A Supreme Court decision raises concerns about security trials in Russia

IS IT spying if what you tell foreigners is common knowledge? Valentin Danilov, a physicist in Krasnoyarsk, Siberia, passed information about the effects of solar activity on satellites to a Chinese firm for which he was doing contract work. At his trial for espionage, several scientists signed a statement swearing that the material he supplied had not been secret since 1992. At the end of last year, a jury duly acquitted him. But this week Russia's Supreme Court overturned the verdict on a technicality, sending the case back for retrial. Whether the court was yielding to pressure or, as it says, upholding prosecutors complaints about procedural violations, is unknown. But Valentin Gefter, director of the Human Rights Institute in Moscow, says that “the likeliest result is not a happy one [for Mr Danilov], because they'll now go back to Krasnoyarsk and try to pressure the jury harder.”

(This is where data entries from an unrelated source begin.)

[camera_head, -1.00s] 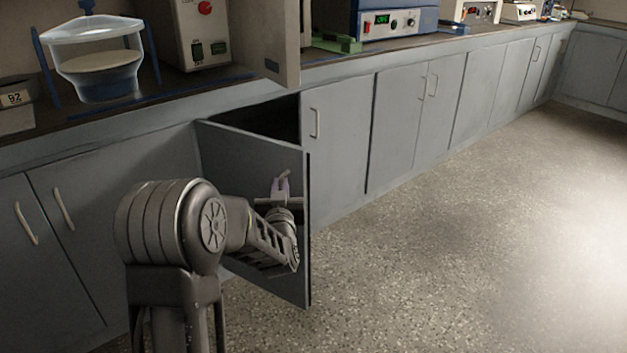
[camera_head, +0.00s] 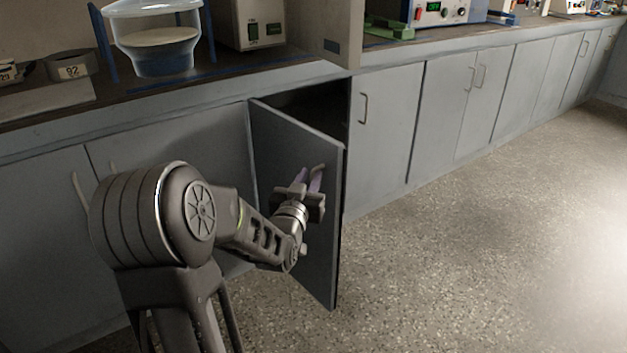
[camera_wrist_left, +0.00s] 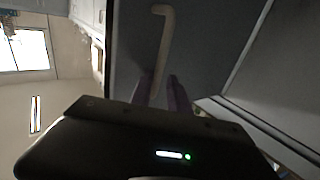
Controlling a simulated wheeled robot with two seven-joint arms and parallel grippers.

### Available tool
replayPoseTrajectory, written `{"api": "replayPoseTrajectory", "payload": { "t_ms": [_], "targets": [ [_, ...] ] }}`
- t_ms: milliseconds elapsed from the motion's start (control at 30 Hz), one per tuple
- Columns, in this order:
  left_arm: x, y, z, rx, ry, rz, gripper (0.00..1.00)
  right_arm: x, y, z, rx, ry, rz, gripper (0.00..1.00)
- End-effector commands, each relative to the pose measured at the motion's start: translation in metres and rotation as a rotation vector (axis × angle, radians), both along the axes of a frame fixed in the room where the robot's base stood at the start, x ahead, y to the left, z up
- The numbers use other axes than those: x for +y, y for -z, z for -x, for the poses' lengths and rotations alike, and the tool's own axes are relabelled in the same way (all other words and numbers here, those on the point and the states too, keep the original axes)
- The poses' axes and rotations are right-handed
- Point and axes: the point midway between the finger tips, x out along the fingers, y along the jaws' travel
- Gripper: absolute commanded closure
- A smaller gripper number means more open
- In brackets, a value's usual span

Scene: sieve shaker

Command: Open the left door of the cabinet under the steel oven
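The grey cabinet door (camera_head: 285,150) stands well open, hinged at its left edge, with a dark opening (camera_head: 320,105) behind it. It is below the bench under a pale box-shaped appliance (camera_head: 260,25). Its pale bar handle (camera_head: 319,168) also shows in the left wrist view (camera_wrist_left: 163,35). My left gripper (camera_head: 308,182) is at the handle on the door's outer face. In the left wrist view its two purple fingers (camera_wrist_left: 160,92) stand apart, with the handle's near end between them; I cannot tell whether they touch it. My right gripper is not in view.
Closed grey cabinets with handles run along the bench to the right (camera_head: 385,130) and left (camera_head: 50,200). A clear sieve vessel (camera_head: 155,45) stands on the counter (camera_head: 220,75). The speckled floor (camera_head: 450,250) to the right is clear.

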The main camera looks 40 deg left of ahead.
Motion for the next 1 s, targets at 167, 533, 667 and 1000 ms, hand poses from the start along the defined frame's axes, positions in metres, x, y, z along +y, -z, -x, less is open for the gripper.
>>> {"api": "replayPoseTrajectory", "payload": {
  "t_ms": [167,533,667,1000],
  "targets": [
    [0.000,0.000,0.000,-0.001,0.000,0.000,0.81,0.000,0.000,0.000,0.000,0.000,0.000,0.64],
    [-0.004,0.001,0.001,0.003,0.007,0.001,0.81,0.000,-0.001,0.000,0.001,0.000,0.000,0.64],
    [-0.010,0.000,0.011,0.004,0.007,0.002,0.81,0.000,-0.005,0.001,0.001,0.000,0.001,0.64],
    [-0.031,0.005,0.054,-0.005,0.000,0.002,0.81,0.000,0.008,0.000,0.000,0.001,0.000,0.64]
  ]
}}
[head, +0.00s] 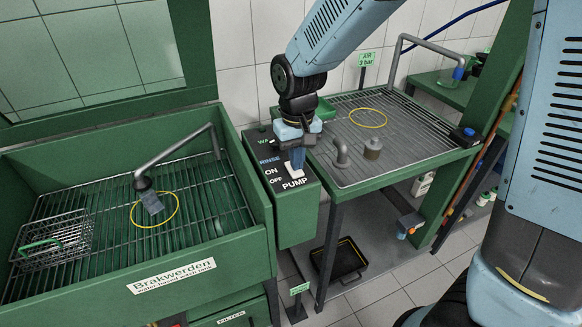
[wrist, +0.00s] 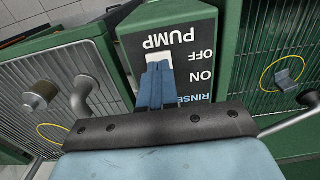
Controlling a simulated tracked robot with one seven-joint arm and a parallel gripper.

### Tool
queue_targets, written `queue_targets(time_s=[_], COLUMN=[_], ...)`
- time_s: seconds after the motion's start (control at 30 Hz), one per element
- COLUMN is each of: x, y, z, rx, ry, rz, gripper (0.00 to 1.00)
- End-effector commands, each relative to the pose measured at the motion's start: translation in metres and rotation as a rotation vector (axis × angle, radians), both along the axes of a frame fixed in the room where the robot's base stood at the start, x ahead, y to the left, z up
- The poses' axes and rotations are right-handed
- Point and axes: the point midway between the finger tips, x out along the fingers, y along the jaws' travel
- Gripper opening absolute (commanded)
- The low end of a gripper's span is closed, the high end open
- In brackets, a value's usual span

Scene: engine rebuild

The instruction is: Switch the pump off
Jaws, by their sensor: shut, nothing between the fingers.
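The pump control box (head: 297,218) is green with a black label panel (head: 284,176) reading RINSE, ON, OFF and PUMP. It stands between the wash tank and the drain table. My gripper (head: 297,164) is shut and empty, its fingers pointing down at the panel near ON and OFF. In the wrist view my gripper's fingertips (wrist: 157,66) lie over a white switch plate (wrist: 152,58) beside the PUMP and OFF lettering. The fingers hide most of the plate, so the switch's position is hidden. I cannot tell whether the fingertips touch it.
The wash tank (head: 250,243) on the left has a wire basket (head: 52,241), a bent spout (head: 178,155) and a yellow ring (head: 177,214) on its grate. The drain table (head: 425,160) on the right holds a grey elbow, a small cylinder (head: 373,148) and another yellow ring (head: 368,110).

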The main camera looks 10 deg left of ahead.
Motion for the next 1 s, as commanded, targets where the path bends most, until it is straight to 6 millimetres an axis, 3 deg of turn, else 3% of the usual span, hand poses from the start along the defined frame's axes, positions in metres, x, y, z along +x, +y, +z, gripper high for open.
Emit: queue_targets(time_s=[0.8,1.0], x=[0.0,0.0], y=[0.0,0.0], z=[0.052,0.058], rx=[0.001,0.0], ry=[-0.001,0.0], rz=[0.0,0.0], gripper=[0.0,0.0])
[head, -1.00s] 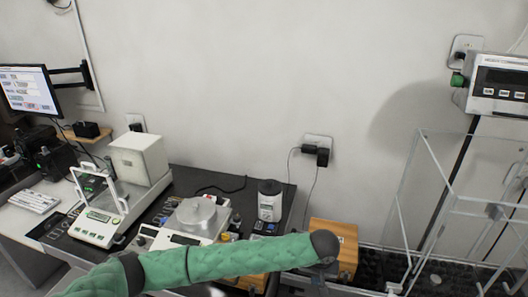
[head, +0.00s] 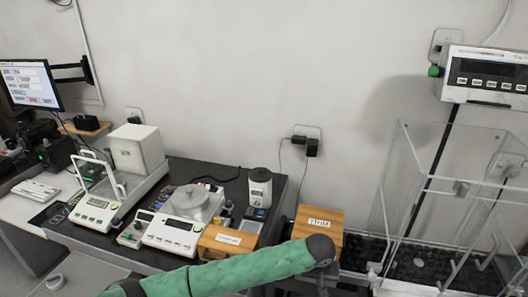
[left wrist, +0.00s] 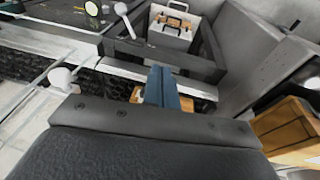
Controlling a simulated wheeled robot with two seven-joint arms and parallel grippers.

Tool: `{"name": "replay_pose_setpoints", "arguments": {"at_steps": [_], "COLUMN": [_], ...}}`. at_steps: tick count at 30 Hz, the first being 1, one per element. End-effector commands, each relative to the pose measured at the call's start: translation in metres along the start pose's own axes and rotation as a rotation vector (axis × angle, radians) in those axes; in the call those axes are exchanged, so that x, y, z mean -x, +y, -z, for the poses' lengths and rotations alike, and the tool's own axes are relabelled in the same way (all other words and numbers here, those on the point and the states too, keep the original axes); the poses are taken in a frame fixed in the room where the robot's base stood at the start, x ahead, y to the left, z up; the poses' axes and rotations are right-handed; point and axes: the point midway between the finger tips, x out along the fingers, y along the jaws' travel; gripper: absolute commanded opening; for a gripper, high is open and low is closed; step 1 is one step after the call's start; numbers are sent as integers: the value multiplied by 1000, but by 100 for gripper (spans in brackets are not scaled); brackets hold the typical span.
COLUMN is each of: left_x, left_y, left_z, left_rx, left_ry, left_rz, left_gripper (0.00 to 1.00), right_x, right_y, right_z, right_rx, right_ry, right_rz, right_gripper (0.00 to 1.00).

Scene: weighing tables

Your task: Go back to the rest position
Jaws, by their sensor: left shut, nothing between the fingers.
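My left arm, in a green sleeve, crosses the bottom of the head view in front of the weighing table. Its dark joint is beside a wooden box, and the hand below is mostly cut off by the picture edge. In the left wrist view my left gripper (left wrist: 162,78) points away with its blue fingers together and nothing between them. It hangs over a dark frame edge; I cannot tell its exact height. My right gripper is in neither view.
A clear-walled enclosure (head: 405,170) stands at right. A white container (left wrist: 172,30) shows in the left wrist view.

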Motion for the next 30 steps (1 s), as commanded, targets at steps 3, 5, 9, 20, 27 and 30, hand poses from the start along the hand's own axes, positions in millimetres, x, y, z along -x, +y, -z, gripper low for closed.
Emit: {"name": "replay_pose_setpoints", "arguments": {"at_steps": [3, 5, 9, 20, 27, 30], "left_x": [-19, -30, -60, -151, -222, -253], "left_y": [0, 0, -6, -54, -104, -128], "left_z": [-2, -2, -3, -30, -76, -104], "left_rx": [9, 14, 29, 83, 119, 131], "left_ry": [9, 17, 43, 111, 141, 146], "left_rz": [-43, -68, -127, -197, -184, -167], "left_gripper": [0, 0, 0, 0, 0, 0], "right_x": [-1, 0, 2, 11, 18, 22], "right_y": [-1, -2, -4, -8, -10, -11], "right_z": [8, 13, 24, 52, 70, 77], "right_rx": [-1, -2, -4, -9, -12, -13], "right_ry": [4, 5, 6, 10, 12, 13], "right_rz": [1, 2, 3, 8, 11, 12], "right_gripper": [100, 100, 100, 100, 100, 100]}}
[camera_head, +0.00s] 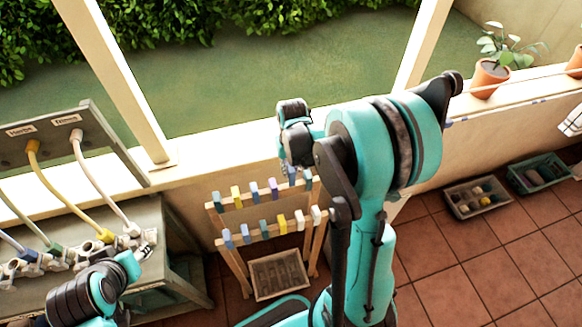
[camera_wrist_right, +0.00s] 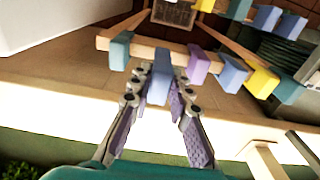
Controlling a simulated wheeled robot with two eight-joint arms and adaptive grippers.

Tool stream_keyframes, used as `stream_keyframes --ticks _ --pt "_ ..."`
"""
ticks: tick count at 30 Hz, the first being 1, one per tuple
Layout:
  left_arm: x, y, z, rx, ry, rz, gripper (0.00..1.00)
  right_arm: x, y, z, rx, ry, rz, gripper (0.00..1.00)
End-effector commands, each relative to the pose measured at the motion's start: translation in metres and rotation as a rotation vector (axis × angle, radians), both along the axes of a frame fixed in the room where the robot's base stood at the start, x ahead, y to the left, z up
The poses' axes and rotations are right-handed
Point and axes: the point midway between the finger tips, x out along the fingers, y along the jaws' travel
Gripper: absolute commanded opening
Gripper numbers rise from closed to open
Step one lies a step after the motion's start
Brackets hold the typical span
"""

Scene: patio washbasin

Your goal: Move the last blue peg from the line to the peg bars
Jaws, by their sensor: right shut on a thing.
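A blue peg (camera_wrist_right: 159,84) is between the fingers of my right gripper (camera_wrist_right: 158,100), which is shut on it. In the head view my right gripper (camera_head: 291,168) is over the right part of the upper peg bar, and the blue peg (camera_head: 292,176) shows below it. The peg is at the bar between a purple peg (camera_head: 272,188) and a teal peg (camera_head: 308,181); I cannot tell whether it is seated. The lower peg bar (camera_head: 219,243) carries several pegs. My left gripper (camera_head: 146,251) is by the hose taps; its jaws are unclear.
A wooden crate (camera_head: 278,274) lies under the bars. A bench (camera_head: 178,240) with hoses and taps stands at left. A potted plant (camera_head: 489,78) is on the ledge at right. Two trays, one grey (camera_head: 477,197) and one green (camera_head: 541,174), lie on the tiled floor.

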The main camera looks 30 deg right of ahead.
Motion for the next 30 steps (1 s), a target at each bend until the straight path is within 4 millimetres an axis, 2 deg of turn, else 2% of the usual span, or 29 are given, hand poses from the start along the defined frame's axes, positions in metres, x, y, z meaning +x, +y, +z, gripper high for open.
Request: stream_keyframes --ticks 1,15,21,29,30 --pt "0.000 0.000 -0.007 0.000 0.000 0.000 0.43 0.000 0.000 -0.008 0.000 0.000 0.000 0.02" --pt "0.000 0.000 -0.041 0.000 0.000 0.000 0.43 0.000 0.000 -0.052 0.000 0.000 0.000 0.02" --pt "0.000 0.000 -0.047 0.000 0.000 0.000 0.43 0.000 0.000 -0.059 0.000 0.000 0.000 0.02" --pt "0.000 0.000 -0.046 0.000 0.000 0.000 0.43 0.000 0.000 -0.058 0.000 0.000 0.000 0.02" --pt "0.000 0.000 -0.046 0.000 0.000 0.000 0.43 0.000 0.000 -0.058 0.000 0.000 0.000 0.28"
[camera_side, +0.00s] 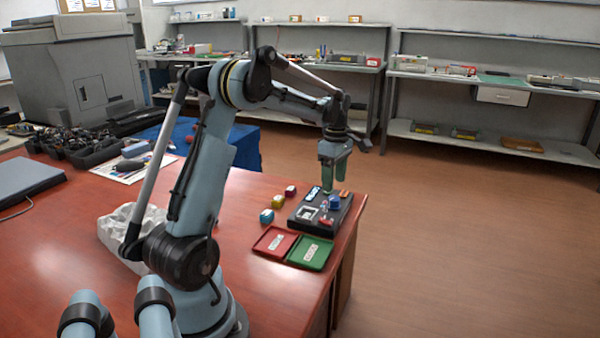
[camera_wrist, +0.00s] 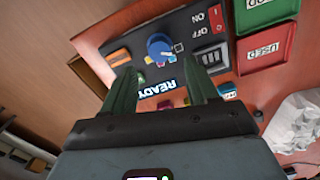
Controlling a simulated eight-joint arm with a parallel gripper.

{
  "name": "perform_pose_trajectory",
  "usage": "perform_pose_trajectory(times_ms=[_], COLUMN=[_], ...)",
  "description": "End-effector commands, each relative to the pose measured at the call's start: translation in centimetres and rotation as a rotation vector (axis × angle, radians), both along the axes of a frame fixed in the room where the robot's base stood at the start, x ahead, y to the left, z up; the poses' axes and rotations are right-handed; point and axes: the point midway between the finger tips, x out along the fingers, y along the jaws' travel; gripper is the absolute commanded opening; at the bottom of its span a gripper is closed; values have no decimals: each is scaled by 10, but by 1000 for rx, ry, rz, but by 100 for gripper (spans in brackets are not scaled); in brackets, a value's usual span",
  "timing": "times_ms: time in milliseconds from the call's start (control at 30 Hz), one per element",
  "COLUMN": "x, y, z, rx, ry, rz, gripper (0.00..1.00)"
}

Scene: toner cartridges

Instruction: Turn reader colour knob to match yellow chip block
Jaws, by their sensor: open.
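The reader (camera_side: 306,222) is a dark box near the table's right edge, with a blue knob (camera_side: 335,202) on top. In the wrist view the blue knob (camera_wrist: 159,48) stands on the reader's dark panel (camera_wrist: 205,38), near the ON and OFF marks. The yellow chip block (camera_side: 278,201) sits on the table left of the reader, between a magenta block (camera_side: 291,191) and a cyan block (camera_side: 266,216). My gripper (camera_side: 331,187) is open and points down above the reader. In the wrist view its fingertips (camera_wrist: 158,66) are apart, just short of the knob, with nothing between them.
A red tray (camera_side: 262,251) and a green tray (camera_side: 325,252) lie in front of the reader. The table's right edge is close to the reader.

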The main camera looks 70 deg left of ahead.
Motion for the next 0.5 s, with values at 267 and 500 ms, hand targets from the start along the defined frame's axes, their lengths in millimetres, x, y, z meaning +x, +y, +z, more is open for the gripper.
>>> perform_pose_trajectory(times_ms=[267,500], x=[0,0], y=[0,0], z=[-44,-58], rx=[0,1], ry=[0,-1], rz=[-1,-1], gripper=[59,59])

Mr Danilov's was the first espionage case to be tried under Russia's relatively new jury system. In judge-only trials the conviction rate is over 99%; in jury cases it has been 80-85%. Shortly before Mr Danilov was declared not guilty, another scientist, Igor Sutyagin, began a jury trial on charges of treason; his defence was that the material he supplied to a British firm was based on press clippings.

Mr Danilov's acquittal raised hopes that Mr Sutyagin would get a fair hearing. But it also made the FSB, Russia's security agency, realise that juries are harder to sway than judges. In February, a bill was presented to parliament to make espionage and treason cases ineligible for jury trial. Mr Sutyagin's original judge and jury were replaced and, in April, after a trial that his lawyers said was full of irregularities, he was convicted and sentenced to 15 years in jail. The judge, in her instructions to the jury, skirted questions on whether his material had been secret and told them just to make up their minds whether he had passed information to foreign contacts - which he did not deny.

One problem is the incompetence of prosecutors. Mr Sutyagin's case first went before a judge in 2000, who ruled that the FSB's case was too badly formulated to stand trial, but allowed the agency another go. Judges in other cases, trapped between commitment to the law and fear of the security services, have done the same. After one case in the late 1990s, the Supreme Court restricted judges' ability to send cases back and ordered the abolition of the notorious “Decree 55” defining state secrets, whose content was itself secret.

But another problem is that the law remains vague. Even after Decree 55 was abolished, says a report by the parliamentary assembly of the Council of Europe, it was invoked in the trial of a journalist, Grigory Pasko. And unluckily for Mr Sutyagin, “treason” could in theory be defined as providing any information that a foreign power used against Russia, even if it were not secret. What is worse, court judgments in Russia do not set binding precedents.

Still, the Supreme Court carries weight. Mr Sutyagin is appealing against his conviction on procedural grounds. If he wins, says Mr Gefter, that could be a warning to the Krasnoyarsk court to play fair with Mr Danilov when he comes before it again.